Land hearings have resumed
PARLIAMENT has started the nationwide public hearings into the Restitution of Land Rights Amendment Bill aimed at reopening the lodging of land claims after the December 1998 cut-off.
The bill was sent back to the drawing board after the Constitutional Court found that public participation processes were inadequate.
The ANC’s Phumzile “PJ” Mnguni has since introduced a private member’s bill to ensure that there is compliance with the court order.
Yesterday, Mnguni said the portfolio committee on rural development and land reform was making sure as many citizens as possible got an opportunity to give input on the redrafted bill.
Parliament’s spokesperson, Moloto Mothapo, said hearings were scheduled for the Free State, Limpopo, Mpumalanga and Northern Cape.
The first hearings were held in Limpopo and Northern Cape yesterday and will continue today.

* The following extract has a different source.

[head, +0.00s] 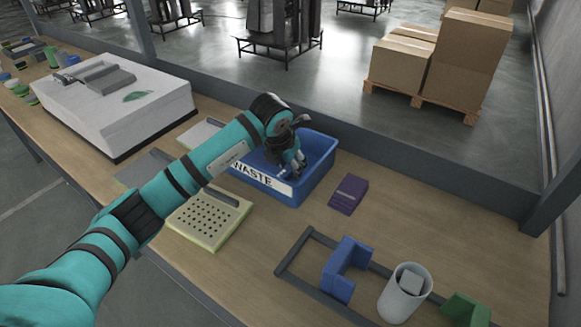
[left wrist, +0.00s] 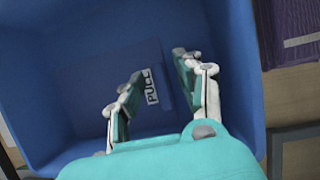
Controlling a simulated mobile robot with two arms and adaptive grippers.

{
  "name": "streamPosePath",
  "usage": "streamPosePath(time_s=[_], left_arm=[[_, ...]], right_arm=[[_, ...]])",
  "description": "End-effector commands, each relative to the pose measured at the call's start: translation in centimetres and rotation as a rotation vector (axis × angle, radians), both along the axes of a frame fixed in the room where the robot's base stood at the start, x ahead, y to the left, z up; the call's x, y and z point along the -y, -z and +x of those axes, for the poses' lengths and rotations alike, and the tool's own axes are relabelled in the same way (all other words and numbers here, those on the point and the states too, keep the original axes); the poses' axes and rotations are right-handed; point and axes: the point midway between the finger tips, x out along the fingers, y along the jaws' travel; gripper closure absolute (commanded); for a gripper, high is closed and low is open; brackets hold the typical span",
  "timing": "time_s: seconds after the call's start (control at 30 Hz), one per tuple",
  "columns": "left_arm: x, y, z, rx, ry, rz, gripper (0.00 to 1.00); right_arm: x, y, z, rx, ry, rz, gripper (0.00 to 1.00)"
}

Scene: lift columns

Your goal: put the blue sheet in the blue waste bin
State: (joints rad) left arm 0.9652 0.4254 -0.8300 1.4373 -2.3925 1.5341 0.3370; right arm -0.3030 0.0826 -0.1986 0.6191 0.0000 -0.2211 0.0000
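The blue waste bin (head: 318,165) stands on the bench with a white "WASTE" label on its front; its inside wall (left wrist: 235,60) fills much of the left wrist view. My left gripper (head: 297,166) points down into the bin, and its two fingers (left wrist: 160,80) are spread apart with a gap between them. A blue sheet (left wrist: 152,88) with a white "PULL" label shows below and between the fingers, inside the bin. It looks clear of the fingertips, lying low in the bin. My right gripper is not in view.
A purple booklet (head: 348,194) lies right of the bin. A perforated yellowish block (head: 208,219) is in front of it. A large white machine (head: 115,108) stands left. A dark frame, blue bracket (head: 345,268) and white cup (head: 405,294) are at front right.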

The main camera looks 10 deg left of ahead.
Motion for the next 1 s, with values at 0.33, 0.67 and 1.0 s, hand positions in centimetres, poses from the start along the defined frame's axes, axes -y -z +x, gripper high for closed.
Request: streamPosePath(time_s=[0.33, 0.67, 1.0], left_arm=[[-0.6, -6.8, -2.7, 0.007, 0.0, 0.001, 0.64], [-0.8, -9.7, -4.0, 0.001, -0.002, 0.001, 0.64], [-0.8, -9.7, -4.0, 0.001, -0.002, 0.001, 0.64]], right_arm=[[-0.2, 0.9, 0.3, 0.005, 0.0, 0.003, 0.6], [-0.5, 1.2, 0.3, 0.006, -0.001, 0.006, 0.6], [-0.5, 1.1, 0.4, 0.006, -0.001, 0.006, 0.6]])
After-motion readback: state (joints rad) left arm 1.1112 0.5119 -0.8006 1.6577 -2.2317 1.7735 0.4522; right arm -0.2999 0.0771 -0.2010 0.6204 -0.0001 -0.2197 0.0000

Mpumalanga and Free State will have their hearings on Thursday and Friday.
They will be followed by North West, KwaZulu-Natal, Gauteng and Eastern Cape next week.
The committee will spend two days in the Western Cape, on July 2 and 3.

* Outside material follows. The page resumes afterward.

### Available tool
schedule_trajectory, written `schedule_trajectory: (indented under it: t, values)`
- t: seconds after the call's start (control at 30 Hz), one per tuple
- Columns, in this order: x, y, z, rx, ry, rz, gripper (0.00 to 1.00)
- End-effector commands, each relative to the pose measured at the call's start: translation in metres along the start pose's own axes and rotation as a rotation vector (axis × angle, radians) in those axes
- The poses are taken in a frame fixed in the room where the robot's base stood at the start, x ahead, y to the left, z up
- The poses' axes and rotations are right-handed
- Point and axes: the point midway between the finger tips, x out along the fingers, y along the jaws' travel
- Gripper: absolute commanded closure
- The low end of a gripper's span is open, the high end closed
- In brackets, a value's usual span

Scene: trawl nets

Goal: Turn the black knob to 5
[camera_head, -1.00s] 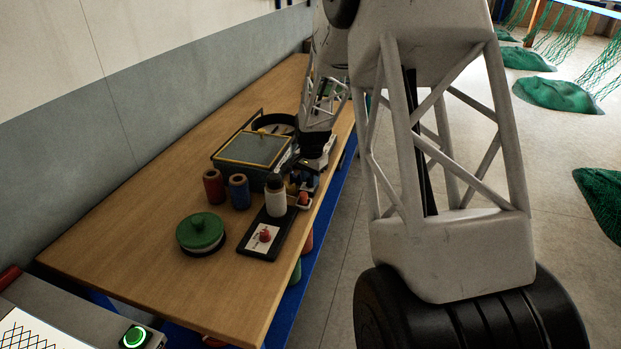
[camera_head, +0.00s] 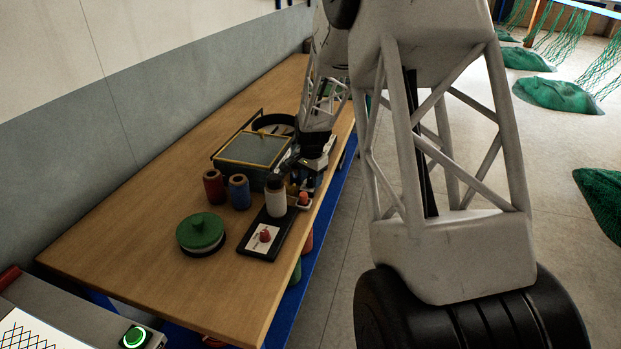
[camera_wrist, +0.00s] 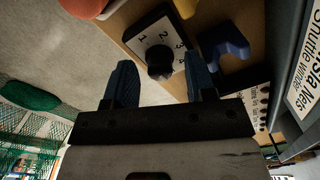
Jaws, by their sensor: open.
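The black knob (camera_wrist: 160,62) sits on a white dial plate (camera_wrist: 158,36) in the wrist view. The numbers 1, 2, 3 and 4 can be read around it; a 5 cannot be made out. My gripper (camera_wrist: 160,85) is open, with one blue-grey finger to the left of the knob and one to the right. Whether the fingers touch the knob cannot be told. In the head view my gripper (camera_head: 311,166) is over the right edge of the table, beside the grey box, and the black knob cannot be made out there.
On the wooden table (camera_head: 110,250) stand a grey box (camera_head: 250,152), red and blue spools (camera_head: 239,192), a white spool (camera_head: 276,200), a green-lidded round tin (camera_head: 201,234) and a plate with a red knob (camera_head: 265,237). A blue piece (camera_wrist: 226,44) lies close to the right finger.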

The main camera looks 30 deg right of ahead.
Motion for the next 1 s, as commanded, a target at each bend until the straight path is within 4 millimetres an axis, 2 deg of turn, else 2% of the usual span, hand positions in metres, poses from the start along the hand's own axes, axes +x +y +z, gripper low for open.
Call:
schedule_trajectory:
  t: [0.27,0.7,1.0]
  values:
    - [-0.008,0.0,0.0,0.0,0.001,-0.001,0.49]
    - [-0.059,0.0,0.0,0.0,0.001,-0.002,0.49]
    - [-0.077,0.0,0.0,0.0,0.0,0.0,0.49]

The bill seeks to amend the 1994 Restitution of Land Rights Act by “amending the cut-off date for lodging of land claims by those dispossessed of property in terms of section 25(7) of the constitution”.
A statement from the committee said the Restitution Act of 1994 provided equitable redress to those who were dispossessed of their land rights under the colonial and apartheid governments.

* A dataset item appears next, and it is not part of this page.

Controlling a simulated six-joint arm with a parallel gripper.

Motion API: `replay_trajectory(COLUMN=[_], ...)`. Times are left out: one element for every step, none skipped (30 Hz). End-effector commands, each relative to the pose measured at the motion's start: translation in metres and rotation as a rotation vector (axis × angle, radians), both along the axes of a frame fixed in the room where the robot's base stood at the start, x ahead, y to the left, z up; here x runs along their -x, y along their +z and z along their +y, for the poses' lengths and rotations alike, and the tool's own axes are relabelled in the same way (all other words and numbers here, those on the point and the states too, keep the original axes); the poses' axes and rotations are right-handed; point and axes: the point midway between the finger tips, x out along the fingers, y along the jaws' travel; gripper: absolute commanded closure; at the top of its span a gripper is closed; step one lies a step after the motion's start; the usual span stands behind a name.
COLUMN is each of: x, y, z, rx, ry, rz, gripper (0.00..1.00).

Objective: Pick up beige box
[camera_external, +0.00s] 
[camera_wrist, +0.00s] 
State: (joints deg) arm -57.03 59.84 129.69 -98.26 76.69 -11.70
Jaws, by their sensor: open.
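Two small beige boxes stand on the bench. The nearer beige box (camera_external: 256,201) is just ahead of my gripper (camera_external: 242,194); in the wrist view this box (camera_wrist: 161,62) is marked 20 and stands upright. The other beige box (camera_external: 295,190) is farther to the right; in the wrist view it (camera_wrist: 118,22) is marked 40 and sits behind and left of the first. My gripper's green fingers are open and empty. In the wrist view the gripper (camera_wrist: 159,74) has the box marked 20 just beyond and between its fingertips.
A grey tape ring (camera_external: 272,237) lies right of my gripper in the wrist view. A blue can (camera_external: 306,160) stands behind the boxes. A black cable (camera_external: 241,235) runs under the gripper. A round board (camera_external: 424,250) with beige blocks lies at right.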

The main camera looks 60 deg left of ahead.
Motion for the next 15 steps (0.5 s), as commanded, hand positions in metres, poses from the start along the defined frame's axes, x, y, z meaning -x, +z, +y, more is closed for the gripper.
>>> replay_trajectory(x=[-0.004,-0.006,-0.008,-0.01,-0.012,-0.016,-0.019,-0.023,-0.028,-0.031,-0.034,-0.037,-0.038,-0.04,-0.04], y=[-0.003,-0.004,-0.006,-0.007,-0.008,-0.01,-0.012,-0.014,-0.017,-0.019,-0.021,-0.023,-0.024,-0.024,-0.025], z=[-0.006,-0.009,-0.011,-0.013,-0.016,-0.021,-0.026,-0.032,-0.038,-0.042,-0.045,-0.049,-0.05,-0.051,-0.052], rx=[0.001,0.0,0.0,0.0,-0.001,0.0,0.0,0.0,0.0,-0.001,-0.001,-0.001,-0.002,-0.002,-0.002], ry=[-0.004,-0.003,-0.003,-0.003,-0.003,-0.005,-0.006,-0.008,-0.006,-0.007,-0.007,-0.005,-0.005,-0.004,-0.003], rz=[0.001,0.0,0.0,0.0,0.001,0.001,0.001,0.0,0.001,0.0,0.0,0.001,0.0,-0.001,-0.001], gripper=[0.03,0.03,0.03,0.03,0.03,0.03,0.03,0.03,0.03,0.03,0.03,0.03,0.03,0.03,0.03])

“This Bill, therefore, amends certain definitions; amends the cut-off date for lodgement of land claims; regulates matters related to judges of the Land Claims Court; and creates certain offences.”
The bill says a person or community dispossessed of property after June 19, 1913, as a result of past racially discriminatory laws is entitled to restitution of that property, or to equitable redress.
The hearings on expropriation of land without compensation will be from June27 to August 4 in all nine provinces.